Trump is blackmailing the GOP — but they can get out of it: columnist
President Donald Trump (AFP / Mandel NGAN)

The Republican Party has slowly surrendered to Donald Trump, who has cooked up a new blackmail scheme against the party he controls, according to an NBC News columnist.

The GOP didn't even bother to submit a national platform ahead of the 2020 election, instead saying the party's only priority was Trump's re-election, and the twice-impeached one-term president has issued a new threat to ensure Republicans remained focused on undoing that humiliating loss, according to a column by political scientist Seth Masket posted on NBC News.

"After President Joe Biden's victory, however, Trump has been very clear and consistent about what he believes in and what he expects his party to do: overturn the 2020 presidential election," wrote Masket, a professor of political science and director of the Center on American Politics at the University of Denver.

The former president demanded a new election immediately or the decertification of the last election, with him declared winner, or he would undermine the GOP's chances of winning in 2022 and 2024, as he did in Georgia's runoffs in January.

"Trump could do this again," Masket wrote. "As [Sen.
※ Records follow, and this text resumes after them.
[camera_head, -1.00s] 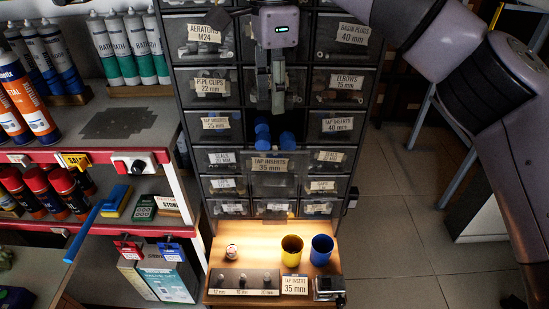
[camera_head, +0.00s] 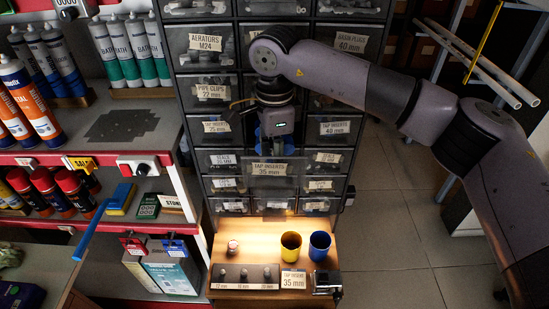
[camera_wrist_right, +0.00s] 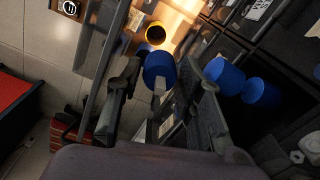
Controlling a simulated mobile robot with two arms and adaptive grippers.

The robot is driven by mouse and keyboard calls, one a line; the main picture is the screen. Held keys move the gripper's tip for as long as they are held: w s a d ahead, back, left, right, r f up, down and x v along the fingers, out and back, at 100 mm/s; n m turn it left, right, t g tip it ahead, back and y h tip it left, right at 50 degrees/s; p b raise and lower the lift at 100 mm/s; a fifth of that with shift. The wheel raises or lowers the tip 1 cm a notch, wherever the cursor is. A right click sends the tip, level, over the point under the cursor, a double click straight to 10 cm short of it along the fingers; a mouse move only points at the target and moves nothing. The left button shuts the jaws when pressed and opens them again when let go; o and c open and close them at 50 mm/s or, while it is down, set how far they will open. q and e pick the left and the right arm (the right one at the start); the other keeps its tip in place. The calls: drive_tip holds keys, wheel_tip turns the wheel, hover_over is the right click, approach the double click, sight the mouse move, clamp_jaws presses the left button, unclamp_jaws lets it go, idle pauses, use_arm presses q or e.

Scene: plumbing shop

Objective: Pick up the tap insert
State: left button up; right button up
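The drawer labelled "TAP INSERTS 35 mm" (camera_head: 291,180) is pulled out of the dark cabinet. In the right wrist view a blue tap insert (camera_wrist_right: 158,68) with a pale stem shows between the two fingers of my right gripper (camera_wrist_right: 160,80). The fingers stand apart on either side of it, and I see no firm hold. Two more blue inserts, one nearer (camera_wrist_right: 224,74) and one farther right (camera_wrist_right: 262,92), lie outside the right finger. My left gripper is not in view.
Below the drawer is a lit wooden counter (camera_head: 257,250) with a yellow cup (camera_head: 291,243), a blue cup (camera_head: 319,247) and a sign (camera_head: 293,280). Closed labelled drawers surround the open one. Shelves with cartridges (camera_head: 118,55) stand at left; open floor (camera_head: 390,225) lies at right.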

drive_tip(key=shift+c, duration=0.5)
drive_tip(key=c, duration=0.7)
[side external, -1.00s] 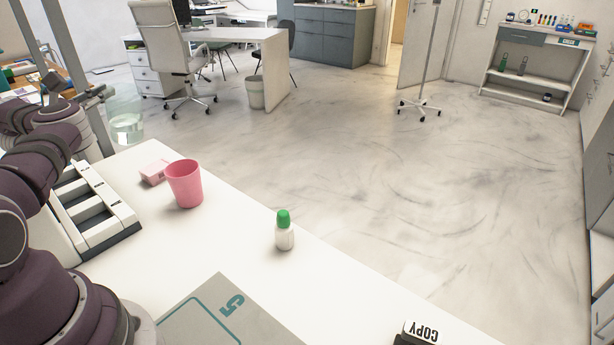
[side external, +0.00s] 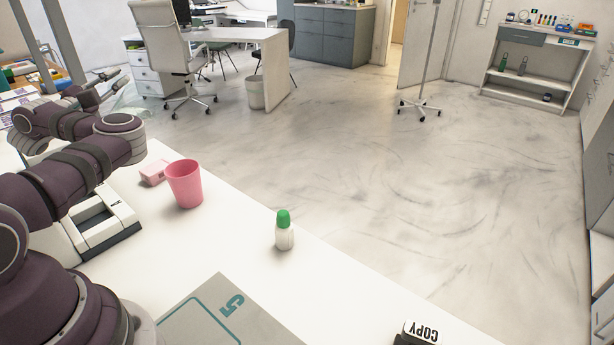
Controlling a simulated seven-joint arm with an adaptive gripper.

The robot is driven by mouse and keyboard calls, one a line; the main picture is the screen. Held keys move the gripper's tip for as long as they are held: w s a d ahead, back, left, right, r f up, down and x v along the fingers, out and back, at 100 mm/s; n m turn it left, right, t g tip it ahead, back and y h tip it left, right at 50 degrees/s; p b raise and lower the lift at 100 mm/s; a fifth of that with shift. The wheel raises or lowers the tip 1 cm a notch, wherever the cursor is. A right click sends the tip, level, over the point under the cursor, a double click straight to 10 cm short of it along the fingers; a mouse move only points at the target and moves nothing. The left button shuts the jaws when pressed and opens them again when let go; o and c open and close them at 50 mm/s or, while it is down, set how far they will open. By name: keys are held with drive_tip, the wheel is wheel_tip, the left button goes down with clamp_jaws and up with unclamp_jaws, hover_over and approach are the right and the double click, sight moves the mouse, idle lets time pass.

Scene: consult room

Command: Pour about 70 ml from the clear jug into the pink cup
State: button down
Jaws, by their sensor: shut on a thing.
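The pink cup (side external: 185,185) stands upright on the white table, left of the middle; its bottom inside is hidden. My gripper (side external: 112,84) is at the upper left, beyond the table's far edge and partly hidden behind my arm. It is shut on the clear jug (side external: 131,104), which shows only as a faint see-through shape beside the fingers. The jug looks tilted, but its outline and water level are hard to make out. The jug is up and left of the cup in the picture, clear of it.
A pink box (side external: 154,173) lies just left of the cup. A green-capped bottle (side external: 284,232) stands to its right. A white rack (side external: 105,232) sits under my arm. A COPY stamp (side external: 420,333) and a grey mat (side external: 225,315) are at the front.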

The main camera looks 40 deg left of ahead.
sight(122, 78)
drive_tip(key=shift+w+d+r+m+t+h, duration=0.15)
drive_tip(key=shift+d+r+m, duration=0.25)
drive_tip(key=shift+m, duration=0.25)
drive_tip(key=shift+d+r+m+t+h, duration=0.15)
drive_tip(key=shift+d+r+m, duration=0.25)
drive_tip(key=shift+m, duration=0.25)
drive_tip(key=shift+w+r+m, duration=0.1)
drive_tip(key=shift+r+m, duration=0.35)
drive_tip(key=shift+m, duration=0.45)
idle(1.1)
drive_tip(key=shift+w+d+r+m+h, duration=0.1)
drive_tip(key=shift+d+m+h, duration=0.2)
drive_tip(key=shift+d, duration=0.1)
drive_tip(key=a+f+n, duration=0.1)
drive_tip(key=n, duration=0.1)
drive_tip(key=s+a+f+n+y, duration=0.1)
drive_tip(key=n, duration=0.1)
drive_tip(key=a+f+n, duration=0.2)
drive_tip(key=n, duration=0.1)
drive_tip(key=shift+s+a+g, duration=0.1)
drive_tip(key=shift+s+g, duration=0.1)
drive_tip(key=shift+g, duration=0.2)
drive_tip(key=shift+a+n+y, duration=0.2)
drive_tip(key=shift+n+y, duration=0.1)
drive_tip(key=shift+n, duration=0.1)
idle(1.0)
Lindsey] Graham noted, Trump may not have many concrete policy ideas, but he could seriously damage the party by asking his base to stay home. To quote Frank Herbert's 'Dune,' 'The power to destroy a thing is the absolute control over it.'"

There's a relatively normal contest going on for the GOP presidential nomination for 2024, with Ron DeSantis, Nikki Haley, Mike Pence and others visiting early states and meeting with prospective donors, but Masket said it's not normal to have a former president steering the party's agenda through blackmail threats aimed at subverting democracy itself.

"It was no small thing for the Republican Party to end up in this position, and it will be no small thing for it to get itself out of it," Masket wrote. "Assuming Republicans want to be free of this situation and want a relatively normal presidential nomination contest without serious threats of ending democratic elections (and yes, quite a few Republicans still desire this), they will need to collectively push back against Trump and refuse to support his candidacy."

The entire party must refuse Trump's blackmail, he argued, but there's no recent evidence to suggest that will happen.

"Nevertheless, for one of the country's two major parties to commit itself to the destruction of democratic elections is a terrifying thing for the country," Masket wrote.